As an armchair shrink, I often wonder what the hell they are up to next, and what the fuck they are thinking.

For most of my life, I did what most of you did: question the decisions and actions of game developers and say “I could do better than them! I know games, I could do that job!”. Which is an arrogant thing to think or say, but plenty of people do it about politics and sports management and TV writing. Everyone loves discussing and dissecting game design philosophy , whether it be on playgrounds or online, without a thought to how it actually works or the ramifications of the tiniest changes. And for years on end, I was just that guy, the same schmuck who talks the talk but trips over myself when trying to walk the walk.

I was privileged to work for AOL Games (I left recently) and while I was there I got the rare opportunity to dabble in a daydream: make a video game. I had the chance to work with some incredibly talented people, and we got to shape a mobile trivia game my boss bought for the company when he got pitched the idea while at a bar. He was drunk at the time. His memory loss turned into our gain as I got a real education in how games are imagined, designed, built, and tested from the ground up. I filled a notebook with ideas and concept art and titles and features and had the time of my life. Most of it came to fruition, it released, and has subsequently been pulled down. AOL is not going into game publishing anytime soon, it seems.

So what does all of this have to do with Blizzard you ask?
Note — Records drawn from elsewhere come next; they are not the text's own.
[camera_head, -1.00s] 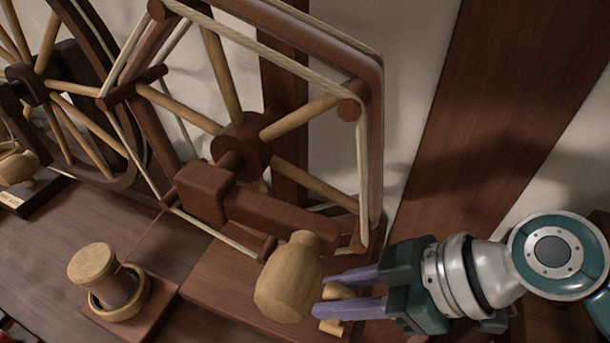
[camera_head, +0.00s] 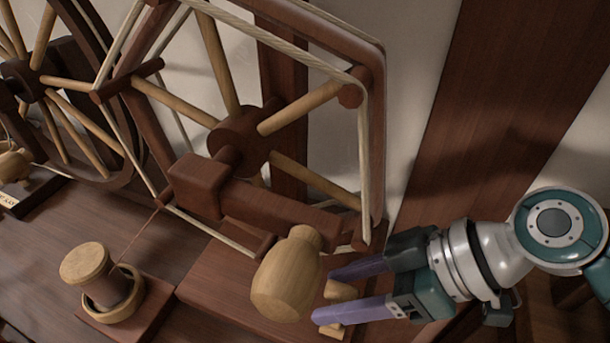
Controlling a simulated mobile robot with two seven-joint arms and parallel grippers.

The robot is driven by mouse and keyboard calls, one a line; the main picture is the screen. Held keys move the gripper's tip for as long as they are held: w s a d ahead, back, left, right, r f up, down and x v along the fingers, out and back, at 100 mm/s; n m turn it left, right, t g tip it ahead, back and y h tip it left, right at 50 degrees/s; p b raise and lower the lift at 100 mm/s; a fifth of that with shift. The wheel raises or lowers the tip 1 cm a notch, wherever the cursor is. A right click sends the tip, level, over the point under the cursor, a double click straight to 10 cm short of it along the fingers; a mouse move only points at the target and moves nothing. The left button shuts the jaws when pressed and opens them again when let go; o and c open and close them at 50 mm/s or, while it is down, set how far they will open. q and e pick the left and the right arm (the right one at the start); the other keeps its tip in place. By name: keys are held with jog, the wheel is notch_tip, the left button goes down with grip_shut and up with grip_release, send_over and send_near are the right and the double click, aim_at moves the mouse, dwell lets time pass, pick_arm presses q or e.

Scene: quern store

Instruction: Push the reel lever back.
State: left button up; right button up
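The reel (camera_head: 370,150) is a large dark wooden frame with pale spokes and pale yarn around its rim. A dark arm (camera_head: 270,208) runs from its hub block to a fat pale wooden knob (camera_head: 285,275); this looks like the reel lever. My right gripper (camera_head: 323,295) comes in from the right, just right of the knob. Its two purple fingers are apart and point left toward the knob. A small pale wooden piece (camera_head: 341,291) shows between and behind the fingers; nothing looks clamped. Whether a fingertip touches the knob I cannot tell. My left gripper is not in view.
A pale-topped spool (camera_head: 85,262) stands in a round cup on a dark block at lower left, with a thread rising toward the reel. Another spoked wheel (camera_head: 75,120) stands at far left. A dark post (camera_head: 480,100) rises behind my right arm.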

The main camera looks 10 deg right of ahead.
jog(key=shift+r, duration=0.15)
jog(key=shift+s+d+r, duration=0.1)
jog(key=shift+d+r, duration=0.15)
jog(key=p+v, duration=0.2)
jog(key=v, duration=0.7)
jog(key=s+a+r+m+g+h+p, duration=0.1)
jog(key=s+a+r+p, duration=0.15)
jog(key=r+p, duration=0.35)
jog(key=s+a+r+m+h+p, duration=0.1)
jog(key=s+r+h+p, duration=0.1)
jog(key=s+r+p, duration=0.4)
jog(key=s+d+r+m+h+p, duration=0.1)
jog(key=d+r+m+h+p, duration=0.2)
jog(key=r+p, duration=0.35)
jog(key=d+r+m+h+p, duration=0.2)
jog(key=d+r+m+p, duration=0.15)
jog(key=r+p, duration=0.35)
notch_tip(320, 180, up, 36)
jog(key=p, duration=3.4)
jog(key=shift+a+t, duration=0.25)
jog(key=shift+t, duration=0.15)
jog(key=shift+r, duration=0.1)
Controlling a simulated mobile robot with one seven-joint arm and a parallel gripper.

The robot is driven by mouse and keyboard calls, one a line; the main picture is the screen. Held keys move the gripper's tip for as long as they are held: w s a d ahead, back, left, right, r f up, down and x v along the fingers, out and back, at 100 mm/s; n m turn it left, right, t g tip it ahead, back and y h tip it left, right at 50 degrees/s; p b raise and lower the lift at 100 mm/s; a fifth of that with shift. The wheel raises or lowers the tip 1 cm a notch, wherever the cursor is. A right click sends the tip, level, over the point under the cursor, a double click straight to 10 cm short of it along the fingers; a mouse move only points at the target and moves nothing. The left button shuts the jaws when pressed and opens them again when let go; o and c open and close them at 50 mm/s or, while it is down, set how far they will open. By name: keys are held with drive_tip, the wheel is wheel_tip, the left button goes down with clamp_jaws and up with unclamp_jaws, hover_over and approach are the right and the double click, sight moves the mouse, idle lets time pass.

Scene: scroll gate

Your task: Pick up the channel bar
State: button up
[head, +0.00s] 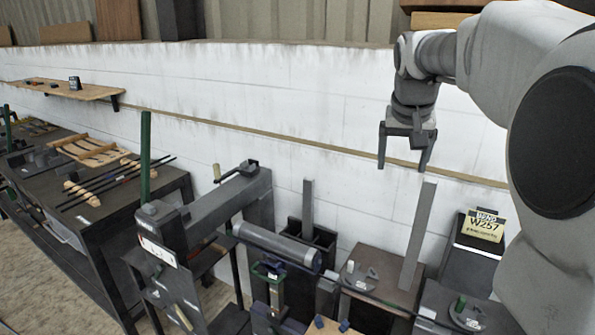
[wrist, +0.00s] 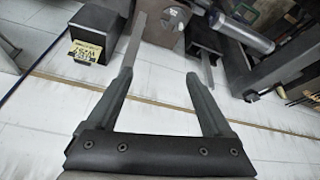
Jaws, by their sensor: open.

Well, I tell you the story because it had an unexpected consequence on how I look at the industry. You’d think being on the inside looking out would make me side more with the people who create games, but my perspective has really swung in the other direction. And it’s starting to become a real ‘before and after’ moment for me, because playing games is slightly different for me now as compared to before I got hired to run AOL Games. Take for example, not to bury the lead, Team 5, the fifth team at Blizzard to make the fifth franchise for Activision.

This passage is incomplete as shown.